Le libéralisme est un système « qui nie la primauté de l’être  humain », « une économie de l’exclusion », « une économie qui tue ». Le pape est révolté par « le fait qu’une personne âgée réduite à vivre dans la rue meure de froid ne soit pas une nouvelle, alors que la baisse de deux points en Bourse en soit une. Voilà l’exclusion » De grandes masses de population, ajoute-t-il, « se voient exclues, marginalisées, en raison du jeu de compétitivité et de la loi du plus fort, où le puissant mange le faible ».
La mondialisation libérale a créé une « culture du déchet » : « l’être humain est un bien de consommation qu’on peut utiliser et ensuite jeter. » Le travailleur n’est pas seulement « exploité », voué aux « bas-fond et à la périphérie de l’existence », mais réduit à l’état de « déchet ». Il fait partie des « restes ». On voit à Rome un homme en blanc. On entend les propos d’un rouge.
Angoissé, fébrile, « le Figaro » a tenté de rassurer en affirmant que le souverain pontife ne s’était pas prononcé pour l’abolition immédiate du système capitaliste et qu’il se démarquait des thèses les plus révolutionnaires (Ouf !)
Rhétorique marxiste
Beaucoup, à droite se sont très logiquement étranglés à la lecture de cette condamnation de leurs propres thèses.

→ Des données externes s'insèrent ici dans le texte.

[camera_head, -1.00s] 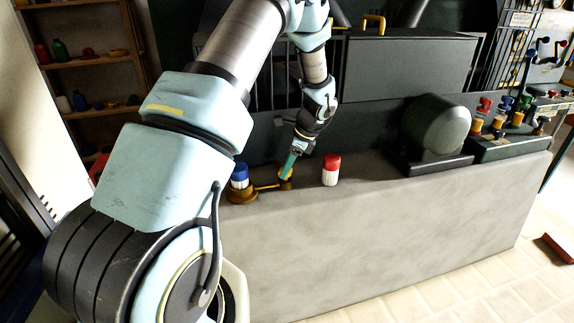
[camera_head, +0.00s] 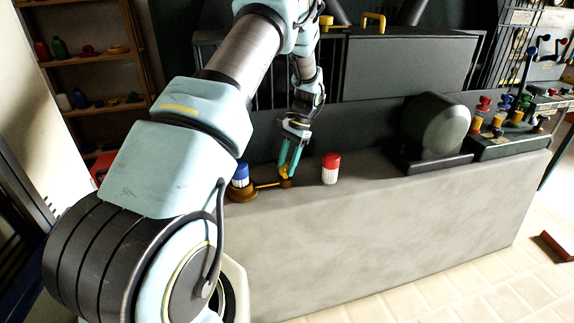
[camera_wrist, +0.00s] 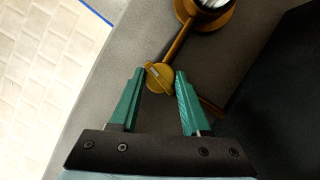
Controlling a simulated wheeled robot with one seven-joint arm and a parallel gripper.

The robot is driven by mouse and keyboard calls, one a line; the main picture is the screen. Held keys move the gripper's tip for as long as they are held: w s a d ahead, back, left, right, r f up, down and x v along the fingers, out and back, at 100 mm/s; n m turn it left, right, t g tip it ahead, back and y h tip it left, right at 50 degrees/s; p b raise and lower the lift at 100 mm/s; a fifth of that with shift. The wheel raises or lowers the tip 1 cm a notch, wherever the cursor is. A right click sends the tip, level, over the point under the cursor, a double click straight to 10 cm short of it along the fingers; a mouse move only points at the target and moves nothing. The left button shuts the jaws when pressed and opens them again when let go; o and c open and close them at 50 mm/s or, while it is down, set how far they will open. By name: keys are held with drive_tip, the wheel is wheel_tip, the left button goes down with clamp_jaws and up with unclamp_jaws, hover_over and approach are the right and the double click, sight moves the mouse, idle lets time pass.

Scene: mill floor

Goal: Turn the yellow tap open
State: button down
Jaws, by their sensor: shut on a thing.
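The yellow tap (camera_head: 286,179) sits on top of the grey counter, at the end of a thin brass pipe (camera_head: 266,185). In the wrist view its round yellow head (camera_wrist: 158,78) has a raised bar across the top. My gripper (camera_head: 288,170) points down at it, with its two teal fingers on either side of the tap. The tap's lower part is partly hidden by the fingers in the head view.
A white jar with a blue cap (camera_head: 240,176) stands on a brass base (camera_head: 242,195) left of the tap. A red-capped white jar (camera_head: 331,169) stands close on the right. A rounded dark machine housing (camera_head: 436,128) is farther right. The counter (camera_head: 400,215) is bare along its front.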

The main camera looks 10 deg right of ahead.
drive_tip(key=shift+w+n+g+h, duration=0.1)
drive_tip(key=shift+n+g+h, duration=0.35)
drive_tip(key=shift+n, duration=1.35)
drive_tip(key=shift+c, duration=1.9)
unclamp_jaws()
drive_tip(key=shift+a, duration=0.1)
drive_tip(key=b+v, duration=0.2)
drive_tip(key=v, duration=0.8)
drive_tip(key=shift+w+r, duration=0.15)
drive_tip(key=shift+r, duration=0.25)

Aux États-Unis, les polémistes conservateurs, tel Rush Limbaugh  ou les théoriciens du Tea Party, cette faction réactionnaire du parti Republicain, ont accusé le pape François d’avoir versé dans la pire rhétorique marxiste.

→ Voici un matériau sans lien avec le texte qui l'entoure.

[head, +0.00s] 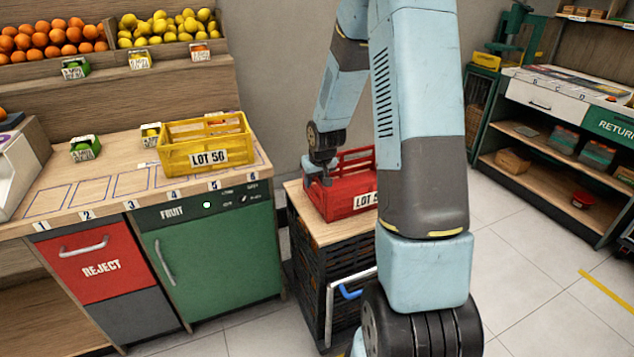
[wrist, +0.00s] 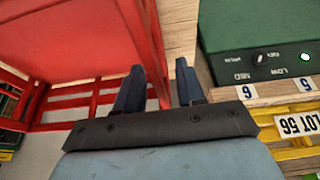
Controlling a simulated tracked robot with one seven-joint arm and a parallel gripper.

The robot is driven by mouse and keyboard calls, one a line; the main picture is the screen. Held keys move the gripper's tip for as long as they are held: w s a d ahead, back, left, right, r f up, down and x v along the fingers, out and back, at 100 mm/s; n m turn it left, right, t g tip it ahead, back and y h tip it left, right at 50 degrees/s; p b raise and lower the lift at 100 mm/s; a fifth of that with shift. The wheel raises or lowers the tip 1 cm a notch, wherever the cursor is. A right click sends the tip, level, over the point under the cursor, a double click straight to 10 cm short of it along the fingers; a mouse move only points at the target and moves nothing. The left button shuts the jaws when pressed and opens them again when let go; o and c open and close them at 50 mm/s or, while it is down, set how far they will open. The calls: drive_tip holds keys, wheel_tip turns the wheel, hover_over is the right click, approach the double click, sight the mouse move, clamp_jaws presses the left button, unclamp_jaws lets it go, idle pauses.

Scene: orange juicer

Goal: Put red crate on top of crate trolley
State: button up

Angoissé, fébrile, « le Figaro » a tenté de rassurer en affirmant que le souverain pontife ne s’était pas prononcé pour l’abolition immédiate du système capitaliste et qu’il se démarquait des thèses les plus révolutionnaires (Ouf !)  Ce qui est exact : ce sont les excès du système qu’il rejette et non son principe. Mais cela le différencie de l’apologie sans nuances du libéralisme qu’on lit à longueur de colonnes dans l’organe central de la classe dirigeante française.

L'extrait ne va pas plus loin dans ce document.